● SOURCE EXCERPT:
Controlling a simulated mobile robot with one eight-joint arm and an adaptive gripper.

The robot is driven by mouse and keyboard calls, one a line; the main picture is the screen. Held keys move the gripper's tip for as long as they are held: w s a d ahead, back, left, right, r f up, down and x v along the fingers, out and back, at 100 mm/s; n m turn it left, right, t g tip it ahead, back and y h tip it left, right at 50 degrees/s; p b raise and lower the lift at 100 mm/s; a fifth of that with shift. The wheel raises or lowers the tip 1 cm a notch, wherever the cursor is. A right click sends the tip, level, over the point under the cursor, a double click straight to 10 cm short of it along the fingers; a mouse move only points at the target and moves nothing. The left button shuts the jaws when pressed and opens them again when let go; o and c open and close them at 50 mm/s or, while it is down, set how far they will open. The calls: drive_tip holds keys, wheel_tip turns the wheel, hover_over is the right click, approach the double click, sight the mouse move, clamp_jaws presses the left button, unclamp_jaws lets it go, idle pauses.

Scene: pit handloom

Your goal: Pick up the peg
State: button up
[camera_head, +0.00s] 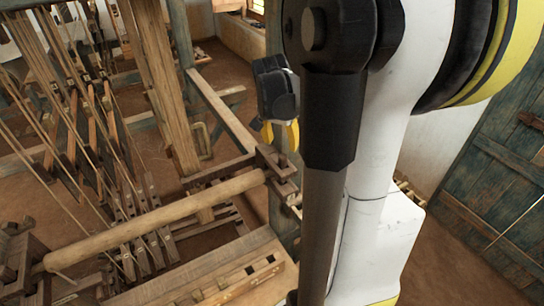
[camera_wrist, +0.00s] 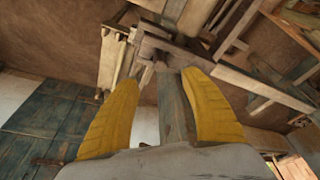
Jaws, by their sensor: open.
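My gripper (camera_head: 280,138) hangs beside the loom frame, just above the corner joint at the right end of the round wooden beam (camera_head: 150,220). Its two yellow fingers are open in the wrist view (camera_wrist: 157,52), with a wide gap and nothing held between them. A grey-blue loom post (camera_wrist: 176,112) shows between the fingers, apart from or behind them; I cannot tell the distance. A small wooden piece (camera_wrist: 147,74) sticks out by the joint near the left finger. I cannot tell whether it is the peg, and no peg is clear in the head view.
The loom's uprights, cords and slats fill the left of the head view. A slotted plank (camera_head: 225,280) lies in front of the round beam. A blue-green door (camera_head: 495,190) stands at the right. Bare earth floor (camera_head: 445,260) is open before it.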

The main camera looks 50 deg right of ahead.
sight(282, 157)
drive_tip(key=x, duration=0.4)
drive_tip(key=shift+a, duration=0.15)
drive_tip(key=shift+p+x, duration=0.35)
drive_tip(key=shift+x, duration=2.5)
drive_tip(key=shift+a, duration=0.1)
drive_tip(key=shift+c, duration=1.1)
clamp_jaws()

● WHAT YOU NEED TO DO:
Extract exactly, and only, the lines from the one with "State: button up" to the one with "[camera_wrist, +0.00s]", both ends counted. Leave the images behind.

● TASK ANSWER:
State: button up
[camera_head, +0.00s] 
[camera_wrist, +0.00s] 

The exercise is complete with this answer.